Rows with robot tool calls
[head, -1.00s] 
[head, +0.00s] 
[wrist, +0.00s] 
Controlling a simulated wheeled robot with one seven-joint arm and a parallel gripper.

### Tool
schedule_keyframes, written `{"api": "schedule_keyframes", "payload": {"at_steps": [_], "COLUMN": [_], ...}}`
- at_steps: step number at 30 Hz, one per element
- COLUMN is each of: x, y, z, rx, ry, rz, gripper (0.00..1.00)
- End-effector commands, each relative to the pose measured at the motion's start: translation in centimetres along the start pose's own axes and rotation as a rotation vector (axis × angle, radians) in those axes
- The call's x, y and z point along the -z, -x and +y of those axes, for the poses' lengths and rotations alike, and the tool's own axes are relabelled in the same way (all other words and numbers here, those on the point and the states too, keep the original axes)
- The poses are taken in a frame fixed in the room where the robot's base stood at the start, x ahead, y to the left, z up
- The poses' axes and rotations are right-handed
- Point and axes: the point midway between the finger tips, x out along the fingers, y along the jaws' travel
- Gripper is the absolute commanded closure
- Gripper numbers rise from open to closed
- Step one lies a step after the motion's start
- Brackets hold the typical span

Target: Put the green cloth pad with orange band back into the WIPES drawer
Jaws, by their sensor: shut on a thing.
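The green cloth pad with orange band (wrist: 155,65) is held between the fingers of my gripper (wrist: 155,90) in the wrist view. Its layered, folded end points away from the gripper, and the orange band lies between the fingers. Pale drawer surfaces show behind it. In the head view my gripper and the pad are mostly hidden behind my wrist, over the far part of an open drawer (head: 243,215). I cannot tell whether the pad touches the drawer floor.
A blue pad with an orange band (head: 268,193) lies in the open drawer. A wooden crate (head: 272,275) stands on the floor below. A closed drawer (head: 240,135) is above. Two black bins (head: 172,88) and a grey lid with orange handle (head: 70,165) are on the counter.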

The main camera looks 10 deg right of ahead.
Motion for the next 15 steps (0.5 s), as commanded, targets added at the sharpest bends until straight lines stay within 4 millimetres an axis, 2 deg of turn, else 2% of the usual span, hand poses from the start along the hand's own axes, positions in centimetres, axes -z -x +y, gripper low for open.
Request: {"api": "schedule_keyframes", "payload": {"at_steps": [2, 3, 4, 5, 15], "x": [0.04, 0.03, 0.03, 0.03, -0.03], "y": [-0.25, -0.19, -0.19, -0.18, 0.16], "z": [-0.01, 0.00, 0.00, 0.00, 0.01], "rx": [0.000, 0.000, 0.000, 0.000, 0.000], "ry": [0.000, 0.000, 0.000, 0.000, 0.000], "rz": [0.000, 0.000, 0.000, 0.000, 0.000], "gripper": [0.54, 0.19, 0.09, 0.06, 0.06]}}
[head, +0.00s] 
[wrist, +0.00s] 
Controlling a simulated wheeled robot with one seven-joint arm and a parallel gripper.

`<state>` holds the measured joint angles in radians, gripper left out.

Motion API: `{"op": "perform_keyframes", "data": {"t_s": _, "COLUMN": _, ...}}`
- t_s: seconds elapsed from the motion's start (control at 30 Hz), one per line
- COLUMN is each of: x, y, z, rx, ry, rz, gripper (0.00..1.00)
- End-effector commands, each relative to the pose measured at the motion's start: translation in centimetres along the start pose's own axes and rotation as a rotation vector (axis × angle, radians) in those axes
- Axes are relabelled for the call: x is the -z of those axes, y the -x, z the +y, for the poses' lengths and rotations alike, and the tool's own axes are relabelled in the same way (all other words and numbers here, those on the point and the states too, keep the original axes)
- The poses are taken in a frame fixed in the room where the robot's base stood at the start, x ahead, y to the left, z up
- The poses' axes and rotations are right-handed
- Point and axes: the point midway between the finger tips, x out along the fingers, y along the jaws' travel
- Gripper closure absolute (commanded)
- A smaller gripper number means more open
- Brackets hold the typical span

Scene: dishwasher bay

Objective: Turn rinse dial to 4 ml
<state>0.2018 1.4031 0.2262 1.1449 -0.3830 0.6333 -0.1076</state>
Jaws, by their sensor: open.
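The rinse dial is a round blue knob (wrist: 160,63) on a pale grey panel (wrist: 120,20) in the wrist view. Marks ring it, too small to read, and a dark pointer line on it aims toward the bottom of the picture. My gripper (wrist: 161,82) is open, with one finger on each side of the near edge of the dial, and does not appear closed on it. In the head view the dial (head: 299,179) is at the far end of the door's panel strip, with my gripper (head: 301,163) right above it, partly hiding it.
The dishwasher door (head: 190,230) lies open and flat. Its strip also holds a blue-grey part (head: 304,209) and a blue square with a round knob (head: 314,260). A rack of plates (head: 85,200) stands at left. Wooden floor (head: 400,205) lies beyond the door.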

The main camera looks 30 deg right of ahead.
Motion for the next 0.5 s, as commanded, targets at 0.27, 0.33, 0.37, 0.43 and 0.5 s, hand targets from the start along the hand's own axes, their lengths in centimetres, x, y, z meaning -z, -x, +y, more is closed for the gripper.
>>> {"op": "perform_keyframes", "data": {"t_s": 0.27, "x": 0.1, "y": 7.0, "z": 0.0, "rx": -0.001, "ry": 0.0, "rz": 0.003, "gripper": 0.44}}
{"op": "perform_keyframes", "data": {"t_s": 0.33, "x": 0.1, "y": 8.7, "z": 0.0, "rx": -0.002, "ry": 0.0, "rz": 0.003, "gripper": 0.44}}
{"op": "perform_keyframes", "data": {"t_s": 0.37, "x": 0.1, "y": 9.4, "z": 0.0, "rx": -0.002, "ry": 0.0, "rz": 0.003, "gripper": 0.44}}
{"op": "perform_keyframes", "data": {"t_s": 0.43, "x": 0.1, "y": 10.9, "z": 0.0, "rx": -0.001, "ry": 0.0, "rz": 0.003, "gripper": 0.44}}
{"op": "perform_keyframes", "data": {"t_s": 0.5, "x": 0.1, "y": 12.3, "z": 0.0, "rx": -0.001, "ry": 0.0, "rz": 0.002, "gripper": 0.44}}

### What is asked
Copy out every line where the word "those" occurs.

### Response
- End-effector commands, each relative to the pose measured at the motion's start: translation in centimetres along the start pose's own axes and rotation as a rotation vector (axis × angle, radians) in those axes
- The call's x, y and z point along the -z, -x and +y of those axes, for the poses' lengths and rotations alike, and the tool's own axes are relabelled in the same way (all other words and numbers here, those on the point and the states too, keep the original axes)
- End-effector commands, each relative to the pose measured at the motion's start: translation in centimetres along the start pose's own axes and rotation as a rotation vector (axis × angle, radians) in those axes
- Axes are relabelled for the call: x is the -z of those axes, y the -x, z the +y, for the poses' lengths and rotations alike, and the tool's own axes are relabelled in the same way (all other words and numbers here, those on the point and the states too, keep the original axes)

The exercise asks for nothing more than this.